Oy deer! The first day of Hanukkah and Christmas coincide this year.
The opportunity for everyone—and not just families with both Jewish and Christian members — to mark Chrismukkah doesn’t come very often. In fact, this year’s calendar overlap is the first since 2005, and only the fifth in the last 111 years. So it’s obviously a cause for celebration — or more importantly, merchandising.
From ugly sweaters to cookie cutters to greeting cards, this year’s holiday swag is all about mashing up menorahs with mistletoe, and jelly donuts with jingle bells.
The best part is that you don’t even have to leave your home to get into the Chrismukkah spirit. Just about everything you’ll need to syncretize your holiday season is available online.

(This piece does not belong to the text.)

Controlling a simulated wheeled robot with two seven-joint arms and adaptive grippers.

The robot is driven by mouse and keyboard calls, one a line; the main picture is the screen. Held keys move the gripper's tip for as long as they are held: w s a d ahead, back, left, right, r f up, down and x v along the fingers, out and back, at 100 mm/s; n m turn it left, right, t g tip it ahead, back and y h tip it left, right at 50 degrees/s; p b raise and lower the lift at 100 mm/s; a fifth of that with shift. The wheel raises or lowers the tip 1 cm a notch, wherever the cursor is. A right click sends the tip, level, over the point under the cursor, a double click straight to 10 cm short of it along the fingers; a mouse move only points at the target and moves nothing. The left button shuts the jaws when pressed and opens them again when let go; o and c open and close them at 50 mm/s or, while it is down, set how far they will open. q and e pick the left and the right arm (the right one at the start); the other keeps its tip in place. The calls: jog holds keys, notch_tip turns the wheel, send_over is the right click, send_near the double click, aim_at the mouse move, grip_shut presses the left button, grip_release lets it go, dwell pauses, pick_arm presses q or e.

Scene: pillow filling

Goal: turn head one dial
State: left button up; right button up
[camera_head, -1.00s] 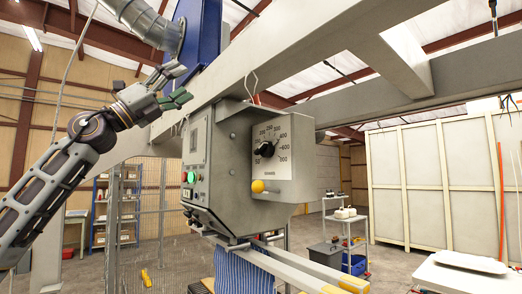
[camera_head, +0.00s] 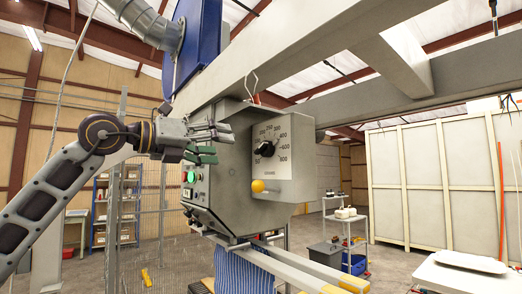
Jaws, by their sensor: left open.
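The machine head is a grey box (camera_head: 228,190) under a grey beam. On its right-hand face is a light dial plate (camera_head: 283,165) with numbers and a black knob (camera_head: 266,149). The knob's pointer is too small to read exactly. A yellow ball (camera_head: 258,186) sits below the knob. My left gripper (camera_head: 214,146) is open and empty, in front of the upper left part of the box and left of the knob, apart from it. It hides part of the box's left panel. My right gripper is not in view.
A green button (camera_head: 191,177) is on the box's left panel. Grey bars and a blue striped cloth (camera_head: 240,272) are below the head. The grey beam (camera_head: 290,62) runs above. A white cart (camera_head: 346,222) and shelves (camera_head: 115,205) stand farther back.

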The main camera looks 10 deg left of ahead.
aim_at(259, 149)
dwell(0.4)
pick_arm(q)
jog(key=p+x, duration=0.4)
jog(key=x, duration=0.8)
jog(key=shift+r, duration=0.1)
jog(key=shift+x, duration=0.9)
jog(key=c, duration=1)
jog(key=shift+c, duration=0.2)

But to put yourself into the right frame of mind for all the necessary shopping, listen to “The YidLife Crisis Guide to the Holiday Classics,” featuring 20 timeless favorites such as “Yingl Belz,” “Little Drummer Boychik,” and a selection of Hanukkah songs for caroling. However, as you’ll discover from YidLife Crisis creators Jamie Elman and Eli Batalion’s latest clever video, this album is unfortunately not available for purchase… no matter how much you kvetch.
The fake album is just fun shtick leading up to the real pitch: The guys want us to make a donation and buy some of their merch (2017 YidLife Crisis wall calendar, anyone?) to support their work. It’s a bit of a bait and switch, but that’s okay. ‘Tis the season for charitable giving, including to struggling talented Yiddish-speaking millennials.

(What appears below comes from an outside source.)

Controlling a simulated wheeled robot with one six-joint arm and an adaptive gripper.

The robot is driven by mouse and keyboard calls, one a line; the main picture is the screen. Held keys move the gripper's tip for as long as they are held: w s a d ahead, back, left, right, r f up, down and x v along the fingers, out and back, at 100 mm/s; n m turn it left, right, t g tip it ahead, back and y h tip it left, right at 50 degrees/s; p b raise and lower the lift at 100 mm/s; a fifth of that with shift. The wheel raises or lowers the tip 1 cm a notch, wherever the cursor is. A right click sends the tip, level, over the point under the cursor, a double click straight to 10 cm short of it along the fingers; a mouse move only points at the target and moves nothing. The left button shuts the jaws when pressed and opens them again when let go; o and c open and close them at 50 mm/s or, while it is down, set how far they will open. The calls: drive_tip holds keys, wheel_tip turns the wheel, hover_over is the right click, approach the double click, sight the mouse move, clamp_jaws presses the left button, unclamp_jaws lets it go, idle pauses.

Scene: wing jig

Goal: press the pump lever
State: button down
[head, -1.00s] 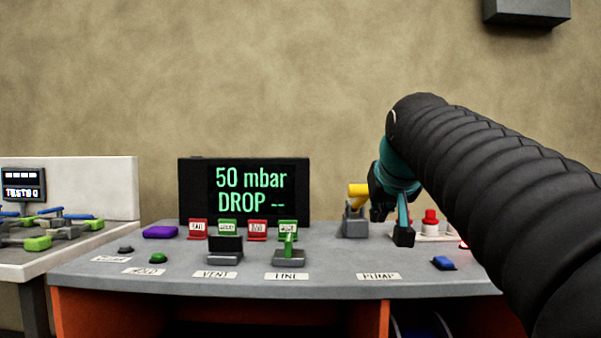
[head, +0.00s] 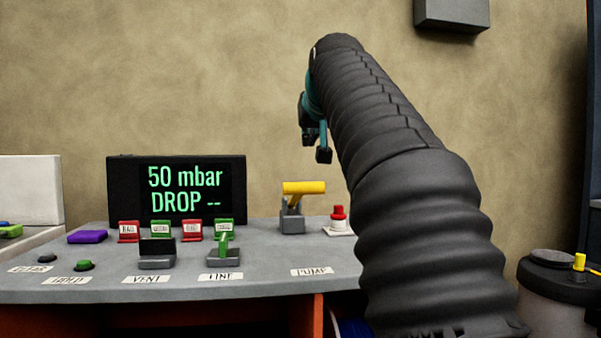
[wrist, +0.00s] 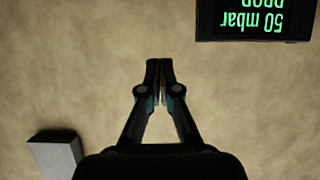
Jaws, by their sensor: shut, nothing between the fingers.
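The pump lever (head: 304,188) has a yellow handle on a grey base (head: 292,223), behind the PUMP label (head: 312,271) on the grey bench. Its handle stands raised, roughly level. My gripper (head: 324,154) is above the lever and slightly to its right in the head view, apart from it. In the wrist view my gripper (wrist: 159,92) has its fingertips together with nothing between them, in front of the bare wall. The lever does not show in the wrist view.
A black display (head: 176,190) reads 50 mbar, DROP --. The VENT switch (head: 157,252) and LINE switch (head: 224,250) stand left of the lever, a red button (head: 338,218) to its right. A grey wall box (head: 452,14) is upper right. Free air surrounds my gripper.

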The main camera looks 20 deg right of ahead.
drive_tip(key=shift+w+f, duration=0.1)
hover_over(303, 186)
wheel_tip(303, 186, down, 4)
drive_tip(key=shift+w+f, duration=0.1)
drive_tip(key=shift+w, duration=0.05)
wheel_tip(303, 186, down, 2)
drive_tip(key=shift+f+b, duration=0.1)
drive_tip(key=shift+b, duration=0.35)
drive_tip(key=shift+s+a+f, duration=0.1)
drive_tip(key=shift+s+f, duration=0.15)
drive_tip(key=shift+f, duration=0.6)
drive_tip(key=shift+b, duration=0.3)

Now for some essential tips for putting your Chrismukkah together:
The first thing you’ll want to do is order some holiday greeting cards to send to friends and family. We like the “Fa La La La Latke!” ones from ThePaperPonyCo we found on Etsy.

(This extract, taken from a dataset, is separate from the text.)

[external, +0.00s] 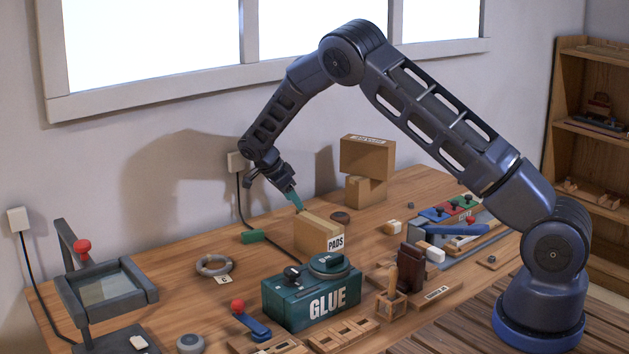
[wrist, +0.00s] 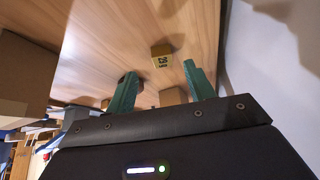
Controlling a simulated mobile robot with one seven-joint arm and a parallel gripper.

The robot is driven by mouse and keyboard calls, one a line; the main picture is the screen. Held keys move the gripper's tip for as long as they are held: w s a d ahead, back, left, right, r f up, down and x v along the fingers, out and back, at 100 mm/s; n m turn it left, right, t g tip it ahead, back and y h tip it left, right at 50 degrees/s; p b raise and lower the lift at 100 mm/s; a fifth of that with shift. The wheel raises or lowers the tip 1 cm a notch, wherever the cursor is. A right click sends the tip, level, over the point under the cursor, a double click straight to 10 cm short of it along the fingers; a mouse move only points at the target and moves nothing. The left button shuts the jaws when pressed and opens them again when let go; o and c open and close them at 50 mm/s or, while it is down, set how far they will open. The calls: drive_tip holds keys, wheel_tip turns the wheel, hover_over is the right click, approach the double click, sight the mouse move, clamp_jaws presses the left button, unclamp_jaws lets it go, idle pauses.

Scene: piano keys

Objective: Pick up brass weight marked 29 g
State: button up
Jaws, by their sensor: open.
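The brass weight (wrist: 162,56) is a small yellow-brown block with dark lettering that reads 29 g. It sits on the wooden table in the wrist view, just beyond the gap between my fingertips and apart from them. My gripper (wrist: 160,70) is open, with two green fingers and nothing held between them. In the external view my gripper (external: 296,203) points down above the back of the table, by the PADS box. I cannot make out the weight in the external view; it may be hidden behind that box.
The cardboard PADS box (external: 311,234) stands close to my gripper, with stacked cardboard boxes (external: 366,156) to its right. A teal GLUE box (external: 285,301) is in front. Another tan block (wrist: 172,97) shows between the fingers. The wall (wrist: 297,75) is close on the wrist view's right.

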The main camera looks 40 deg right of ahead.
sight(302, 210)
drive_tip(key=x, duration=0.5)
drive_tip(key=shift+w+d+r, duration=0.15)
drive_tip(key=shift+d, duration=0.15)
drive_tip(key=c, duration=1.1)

Holiday decor is key to making things festive. Hang a “Merry Chrismukkah” banner from your mantle. Or maybe some blue and white “Happy Hanukkah” stockings:
Of course, you’ll need gifts to put under your Christmas tree/Hanukkah bush. However, if you take Jewish parenting expert Marjorie Ingall‘s advice, those won’t include the new picture book, “Shmelf the Hanukkah Elf.” In a review for Tablet, Ingall warns that this story, about one of Santa’s helpers learning about Hanukkah traditions, takes the wrong approach to teaching young kids about the holidays — even in a rare Chrismukkah year.
As always, you should make a statement with what you wear. Nothing signals Chrismukkah style more than a red and white Yamaclaus kippah atop your head. You may think you rock that “Happy Chrismukkah” ugly sweater, but be forewarned that some of those sweaters feature a design with the wrong number of branches on the menorah.
How hard can it be to correctly count the branches? Even the “Jewdolph Knit Koozie” for keeping your beer cold (or is it warm?) has the right number.
For something classier combining reindeer with the correct number of candles, opt for the Oy Deer menorah from Alef Objects, created by brother-sister design team Avraham and Shifra Cornfeld, who grew up in the Old City of Jerusalem.
Speaking of family, what Jewish one would celebrate Chrismukkah without lots of good food? There’s no limit to the seasonal flavor combinations culinary mavens are coming up with. The What Jew Wanna Eat blog has recipes for eggnog sufganiyot and eggnog fruitcake challah. Buzzfeed posted “23 Foods That’ll Make You Want To Celebrate Chrismukkah,” including gingerbread and cookie butter rugelach, Coca-Cola brisket sliders, and Mexican chocolate latkes.
For those worried about the possibility of eating treyf on Chrismukkah, Toronto Jewish deli owner Zane Caplansky has a solution. When it comes to bacon, the deliman suggests people wear it instead of eat it. Just in time for Christmas and Hanukkah, he’s announced a new line of custom Caplansky’s bacon high-top sneakers. In a generous, but unkosher, gesture, he’s giving a limited number of pairs away in a pre-holiday special offer.
It should also be mentioned that retailers haven’t overlooked another fortunate coinciding of dates this holiday season, namely that the final night of Hanukkah falls on New Year’s Eve. There’s no snappy portmanteau for Hanukkah and New Year’s Eve, but that doesn’t mean there isn’t stuff vendors are hawking to mark the occasion.
Fancy a “Merry Jew Year’s Eve-ukkah” challah cover?